As I sit in my present space and think about where I have been and where I am going, I realize that at the bottom of everything, my Buddhist practice has helped me take responsibility for where I am now and where I want to go.  Prior to this, I always wondered why this or that was happening to me, why some higher power was punishing or rewarding me, or why life was happening around me and I was affected by it.  Now I realize that I have created causes in my past and present life that will have an effect in this and my future life. 
So what does that really mean for me?  It means that I need to take responsibility to create my current and future happiness.

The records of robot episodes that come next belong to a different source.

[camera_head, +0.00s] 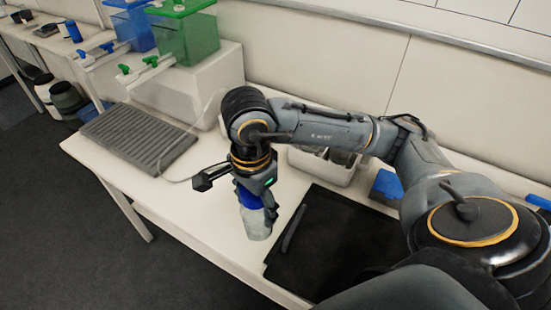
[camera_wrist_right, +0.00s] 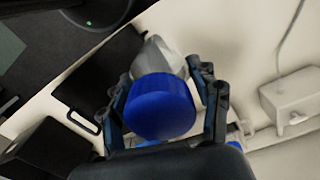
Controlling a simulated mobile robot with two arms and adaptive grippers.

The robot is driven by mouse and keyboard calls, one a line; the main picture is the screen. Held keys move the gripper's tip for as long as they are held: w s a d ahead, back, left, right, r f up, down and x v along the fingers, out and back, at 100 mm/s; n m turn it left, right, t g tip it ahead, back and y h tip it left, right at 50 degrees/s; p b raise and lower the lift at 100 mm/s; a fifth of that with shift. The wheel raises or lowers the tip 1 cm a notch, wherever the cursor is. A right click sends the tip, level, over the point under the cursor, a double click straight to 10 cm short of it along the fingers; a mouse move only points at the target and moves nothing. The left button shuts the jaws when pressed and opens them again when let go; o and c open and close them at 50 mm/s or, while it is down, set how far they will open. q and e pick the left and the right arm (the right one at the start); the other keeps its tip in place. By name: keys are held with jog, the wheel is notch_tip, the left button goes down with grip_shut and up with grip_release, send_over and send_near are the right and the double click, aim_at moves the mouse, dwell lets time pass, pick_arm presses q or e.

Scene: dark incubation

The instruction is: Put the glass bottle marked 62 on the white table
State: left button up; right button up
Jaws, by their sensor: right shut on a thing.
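A glass bottle (camera_head: 257,225) with a blue cap is in my right gripper (camera_head: 258,197) in the head view. Its blue cap (camera_wrist_right: 160,107) and clear shoulder (camera_wrist_right: 158,58) show between the fingers of the right gripper (camera_wrist_right: 165,95) in the wrist view. The gripper is shut on the bottle, which hangs nearly upright over the white table (camera_head: 205,245). Whether its base touches the table I cannot tell. No number on the bottle is readable. My left gripper is not in view.
A black mat or case (camera_head: 335,245) lies right of the bottle. A grey ribbed tray (camera_head: 137,137) lies on the left, near a green tank (camera_head: 188,38) and a blue tank (camera_head: 135,28). A white bin (camera_head: 325,168) stands behind the arm. Bare tabletop lies left of the bottle.

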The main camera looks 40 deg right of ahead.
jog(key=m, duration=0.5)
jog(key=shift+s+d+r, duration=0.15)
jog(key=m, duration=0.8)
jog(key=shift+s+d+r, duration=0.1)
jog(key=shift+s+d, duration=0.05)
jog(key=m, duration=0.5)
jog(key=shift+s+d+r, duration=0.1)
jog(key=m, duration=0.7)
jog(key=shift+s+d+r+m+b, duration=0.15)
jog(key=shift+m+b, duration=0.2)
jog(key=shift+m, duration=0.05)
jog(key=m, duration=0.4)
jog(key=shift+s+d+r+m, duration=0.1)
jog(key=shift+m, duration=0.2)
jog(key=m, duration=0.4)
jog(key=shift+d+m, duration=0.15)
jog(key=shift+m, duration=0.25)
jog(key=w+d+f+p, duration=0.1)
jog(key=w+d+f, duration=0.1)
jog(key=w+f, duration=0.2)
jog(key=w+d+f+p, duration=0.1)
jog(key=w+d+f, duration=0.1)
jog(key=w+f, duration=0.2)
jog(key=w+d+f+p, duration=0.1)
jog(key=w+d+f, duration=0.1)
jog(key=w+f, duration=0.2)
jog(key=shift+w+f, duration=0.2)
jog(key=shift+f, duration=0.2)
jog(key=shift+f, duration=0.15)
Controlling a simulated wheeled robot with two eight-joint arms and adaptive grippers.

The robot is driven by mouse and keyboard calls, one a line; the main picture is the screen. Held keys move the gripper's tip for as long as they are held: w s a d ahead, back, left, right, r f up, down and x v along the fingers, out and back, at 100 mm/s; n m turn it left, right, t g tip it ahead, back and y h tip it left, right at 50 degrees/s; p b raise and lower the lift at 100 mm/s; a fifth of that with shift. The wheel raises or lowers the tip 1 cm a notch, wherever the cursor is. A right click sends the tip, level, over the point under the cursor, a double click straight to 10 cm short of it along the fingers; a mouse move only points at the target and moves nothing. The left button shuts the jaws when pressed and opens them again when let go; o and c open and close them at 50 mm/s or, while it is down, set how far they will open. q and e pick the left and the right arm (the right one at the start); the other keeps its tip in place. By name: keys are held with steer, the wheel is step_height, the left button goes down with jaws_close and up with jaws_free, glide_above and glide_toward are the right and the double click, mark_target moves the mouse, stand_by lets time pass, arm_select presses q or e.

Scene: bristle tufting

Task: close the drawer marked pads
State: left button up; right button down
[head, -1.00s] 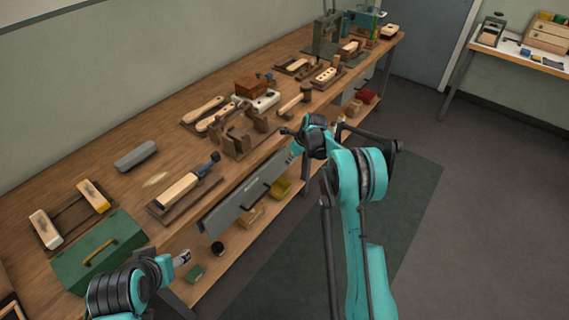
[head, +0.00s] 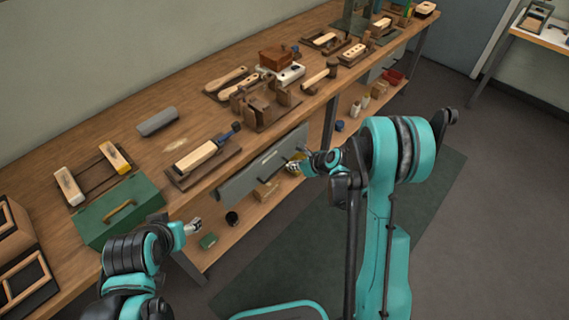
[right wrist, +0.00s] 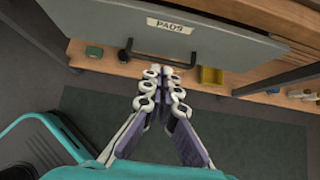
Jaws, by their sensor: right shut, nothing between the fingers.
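The pads drawer has a grey front (head: 255,168) under the bench's front edge in the head view. In the right wrist view the drawer front (right wrist: 215,43) carries a "PADS" label (right wrist: 171,26) and a dark bar handle (right wrist: 128,53). I cannot tell how far it stands out. My right gripper (head: 295,167) is at the drawer front's right end in the head view. In the right wrist view its shut, empty fingertips (right wrist: 160,72) are just below the handle; contact is unclear. My left gripper (head: 194,226) is below the bench edge, left of the drawer; its jaws are too small to read.
The wooden bench (head: 130,153) holds several brushes and blocks, and a green box (head: 118,210) near the left front. The lower shelf (head: 247,215) holds small items, including a yellow bin (right wrist: 211,75). A bench leg (head: 329,120) stands right of the drawer. The floor in front is open.

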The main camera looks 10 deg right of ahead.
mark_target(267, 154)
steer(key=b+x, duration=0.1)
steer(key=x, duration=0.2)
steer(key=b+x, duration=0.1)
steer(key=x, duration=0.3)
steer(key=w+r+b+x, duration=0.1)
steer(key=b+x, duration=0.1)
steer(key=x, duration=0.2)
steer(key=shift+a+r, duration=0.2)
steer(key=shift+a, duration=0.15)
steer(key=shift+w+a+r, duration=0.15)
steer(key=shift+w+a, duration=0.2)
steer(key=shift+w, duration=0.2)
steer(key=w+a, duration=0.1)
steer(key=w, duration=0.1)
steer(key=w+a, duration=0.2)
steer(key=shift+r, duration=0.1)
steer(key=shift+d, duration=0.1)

When I first joined the SGI and started chanting, I could not remember the "ultimate" goal or focus.  I knew I was chanting for my happiness and the happiness of others.  I knew I was chanting to overcome my own personal negativity and find happiness in my current state.  In all my studies, conversations with fellow SGI members and reading guidance from President Ikeda, the word "Ultimate" kept coming up, but for some reason it kept escaping me.  Finally I was able to make a personal connection that Absolute was a type of Vodka (which I personally knew) and since then I have been striving for a Vodka Victory and Vodka Happiness.  Victory over my current and past karma and Happiness in my current and future life. 
As I continue to live my Vodka Victory and create my Vodka Happiness, I am committed to sharing with others the journey in hopes that they too can find the peace and purpose of life that I have found.